Task objective: A faithful transcription of all the data is required.

Information shown:

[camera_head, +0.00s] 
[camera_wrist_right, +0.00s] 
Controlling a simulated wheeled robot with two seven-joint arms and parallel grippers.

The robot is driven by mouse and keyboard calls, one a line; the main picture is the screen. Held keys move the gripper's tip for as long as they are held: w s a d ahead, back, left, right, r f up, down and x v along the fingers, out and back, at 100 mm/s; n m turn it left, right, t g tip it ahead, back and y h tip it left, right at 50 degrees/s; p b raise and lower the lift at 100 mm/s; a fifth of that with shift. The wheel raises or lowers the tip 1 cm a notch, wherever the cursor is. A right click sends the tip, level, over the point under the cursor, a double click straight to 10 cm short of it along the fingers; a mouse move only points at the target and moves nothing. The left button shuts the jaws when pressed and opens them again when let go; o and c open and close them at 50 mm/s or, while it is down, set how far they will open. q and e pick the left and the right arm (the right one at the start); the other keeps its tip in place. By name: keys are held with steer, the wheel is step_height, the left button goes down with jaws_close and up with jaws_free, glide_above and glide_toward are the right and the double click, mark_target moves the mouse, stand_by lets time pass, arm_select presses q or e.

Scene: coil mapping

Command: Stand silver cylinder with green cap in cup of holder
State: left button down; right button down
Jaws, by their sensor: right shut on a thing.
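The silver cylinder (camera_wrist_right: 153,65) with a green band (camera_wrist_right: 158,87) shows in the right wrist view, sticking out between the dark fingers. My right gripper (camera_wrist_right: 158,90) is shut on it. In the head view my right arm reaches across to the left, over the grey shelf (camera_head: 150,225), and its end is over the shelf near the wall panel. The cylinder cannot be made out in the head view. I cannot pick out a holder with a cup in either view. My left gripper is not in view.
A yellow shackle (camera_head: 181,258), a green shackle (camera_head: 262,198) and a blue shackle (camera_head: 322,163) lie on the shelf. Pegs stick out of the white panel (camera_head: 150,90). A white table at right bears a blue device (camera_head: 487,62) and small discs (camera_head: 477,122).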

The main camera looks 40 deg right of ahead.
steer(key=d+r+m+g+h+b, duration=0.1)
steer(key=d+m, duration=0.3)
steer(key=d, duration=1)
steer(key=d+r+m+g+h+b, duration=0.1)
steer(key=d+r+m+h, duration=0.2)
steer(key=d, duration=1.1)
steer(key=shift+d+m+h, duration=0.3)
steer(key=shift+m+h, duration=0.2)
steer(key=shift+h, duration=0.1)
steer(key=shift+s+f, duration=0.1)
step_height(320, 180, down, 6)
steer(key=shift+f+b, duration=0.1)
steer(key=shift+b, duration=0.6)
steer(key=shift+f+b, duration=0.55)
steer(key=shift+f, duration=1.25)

Solution to this task:
[camera_head, +0.00s] 
[camera_wrist_right, +0.00s] 
Controlling a simulated wheeled robot with two seven-joint arms and parallel grippers.

The robot is driven by mouse and keyboard calls, one a line; the main picture is the screen. Held keys move the gripper's tip for as long as they are held: w s a d ahead, back, left, right, r f up, down and x v along the fingers, out and back, at 100 mm/s; n m turn it left, right, t g tip it ahead, back and y h tip it left, right at 50 degrees/s; p b raise and lower the lift at 100 mm/s; a fifth of that with shift. The wheel raises or lowers the tip 1 cm a notch, wherever the cursor is. A right click sends the tip, level, over the point under the cursor, a double click straight to 10 cm short of it along the fingers; a mouse move only points at the target and moves nothing. The left button shuts the jaws when pressed and opens them again when let go; o and c open and close them at 50 mm/s or, while it is down, set how far they will open. q and e pick the left and the right arm (the right one at the start); the other keeps its tip in place. By name: keys are held with steer, the wheel is step_height, the left button goes down with jaws_close and up with jaws_free, glide_above and glide_toward are the right and the double click, mark_target moves the mouse, stand_by lets time pass, arm_select presses q or e.

Scene: coil mapping

Command: Stand silver cylinder with green cap in cup of holder
State: left button down; right button down
Jaws, by their sensor: right shut on a thing.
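The silver cylinder (camera_wrist_right: 153,65) with a green band (camera_wrist_right: 158,87) shows in the right wrist view, sticking out between the dark fingers. My right gripper (camera_wrist_right: 158,90) is shut on it. In the head view my right arm reaches across to the left, over the grey shelf (camera_head: 150,225), and its end is over the shelf near the wall panel. The cylinder cannot be made out in the head view. I cannot pick out a holder with a cup in either view. My left gripper is not in view.
A yellow shackle (camera_head: 181,258), a green shackle (camera_head: 262,198) and a blue shackle (camera_head: 322,163) lie on the shelf. Pegs stick out of the white panel (camera_head: 150,90). A white table at right bears a blue device (camera_head: 487,62) and small discs (camera_head: 477,122).

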The main camera looks 40 deg right of ahead.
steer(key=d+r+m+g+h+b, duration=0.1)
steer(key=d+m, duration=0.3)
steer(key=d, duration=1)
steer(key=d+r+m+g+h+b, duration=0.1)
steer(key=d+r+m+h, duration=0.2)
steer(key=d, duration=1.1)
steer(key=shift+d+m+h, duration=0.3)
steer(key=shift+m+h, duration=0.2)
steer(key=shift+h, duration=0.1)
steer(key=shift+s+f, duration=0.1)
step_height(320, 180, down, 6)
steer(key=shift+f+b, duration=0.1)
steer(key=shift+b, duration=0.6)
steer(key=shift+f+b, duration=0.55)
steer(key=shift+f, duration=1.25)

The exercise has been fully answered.